Cela signifie-t-il que rien ne doit changer ? Non. Comptable de la transparence et de l'efficacité des interventions de la CDC, je suis favorable à toute évolution renforçant la clarté de son action. Les interrogations sur le rôle et sur le mode de décision de la CDC montrent que des progrès peuvent être faits.

S'agissant du rôle de la CDC, nous devons toujours mieux expliquer son action. C'est tout le sens du travail sur la lisibilité de son intervention que j'ai entrepris depuis mon arrivée.

En acquérant ces titres EADS, la CDC intervenait comme investisseur de long terme, attentif à accompagner des entreprises, grandes ou petites, sur la durée. Compte tenu du cycle aéronautique, c'était une décision stratégique qui l'engageait à moyen terme car elle ne devrait pas revendre ses titres avant de très longues années. Il faut donc lire et commenter l'acquisition à l'aune de ce critère et non à celle d'une opération financière de court terme. Comme le dit l'adage boursier un peu théorique mais vrai : « Tant qu'on n'a pas vendu, on n'a pas perdu. »

Cette fonction d'investisseur n'est peut-être pas assez lisible, j'avais eu l'occasion de le constater dès mon arrivée et de vous l'indiquer lors de mon audition du 25 septembre dernier. C'est l'une des raisons qui m'ont conduit à lancer le programme d'orientation stratégique Élan 2020, qui s'achèvera en décembre.

S'agissant des modes de décision, je suis également soucieux, depuis mon arrivée, d'en renforcer encore la clarté, sachant, je le répète, qu'aucune faute de gestion ne peut être imputée à la CDC dans cette affaire. Il me paraît néanmoins important de mieux encadrer les échanges d'information entre le directeur général et la commission de surveillance.

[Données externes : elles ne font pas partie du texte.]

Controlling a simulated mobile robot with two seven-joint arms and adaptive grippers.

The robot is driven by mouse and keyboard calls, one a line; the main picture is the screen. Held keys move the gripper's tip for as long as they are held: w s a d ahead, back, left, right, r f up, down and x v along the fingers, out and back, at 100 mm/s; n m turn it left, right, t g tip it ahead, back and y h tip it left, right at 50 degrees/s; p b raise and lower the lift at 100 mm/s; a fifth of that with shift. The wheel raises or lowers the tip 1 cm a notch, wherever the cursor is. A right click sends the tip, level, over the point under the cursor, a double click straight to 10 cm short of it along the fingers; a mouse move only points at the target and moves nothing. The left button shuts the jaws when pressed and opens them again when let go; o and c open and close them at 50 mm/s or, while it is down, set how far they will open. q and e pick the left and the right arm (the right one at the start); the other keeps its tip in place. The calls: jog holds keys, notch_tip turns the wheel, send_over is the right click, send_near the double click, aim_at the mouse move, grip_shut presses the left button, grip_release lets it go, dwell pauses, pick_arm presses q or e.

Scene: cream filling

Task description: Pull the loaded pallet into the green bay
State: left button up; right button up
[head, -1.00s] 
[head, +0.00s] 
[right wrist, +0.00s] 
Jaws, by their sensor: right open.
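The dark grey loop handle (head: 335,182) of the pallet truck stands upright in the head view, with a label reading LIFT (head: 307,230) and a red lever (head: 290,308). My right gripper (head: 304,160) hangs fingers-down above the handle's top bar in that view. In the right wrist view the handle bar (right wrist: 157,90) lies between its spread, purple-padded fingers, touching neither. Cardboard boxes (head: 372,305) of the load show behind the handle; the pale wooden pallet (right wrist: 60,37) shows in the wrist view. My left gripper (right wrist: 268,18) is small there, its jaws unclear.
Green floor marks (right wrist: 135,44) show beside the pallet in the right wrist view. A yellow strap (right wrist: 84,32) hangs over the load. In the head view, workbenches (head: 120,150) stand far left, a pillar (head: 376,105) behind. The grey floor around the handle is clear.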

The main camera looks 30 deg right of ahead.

À cet effet, je propose, en accord avec M. Michel Bouvard, une amélioration de la gouvernance de la CDC. Il s'agit de créer, au sein de la commission de surveillance, un comité des investissements auquel seront soumises les opérations de marché les plus confidentielles. Ce comité sera notamment compétent pour examiner a priori les investissements les plus importants, comme celui qui est l'objet de notre discussion. Il n'y aura plus d'ambiguïté sur la systématisation de la réflexion collégiale.

Sur les autres aspects de la gouvernance, les pouvoirs publics m'ont invité à leur livrer des propositions, que je leur réserve. Il faut en tout état de cause bien mesurer ce qu'un nouveau système pourrait apporter. Je m'inscris pleinement dans le cadre tracé par M. Bouvard le 25 septembre : pas de banalisation de la gouvernance et maintien du périmètre du groupe.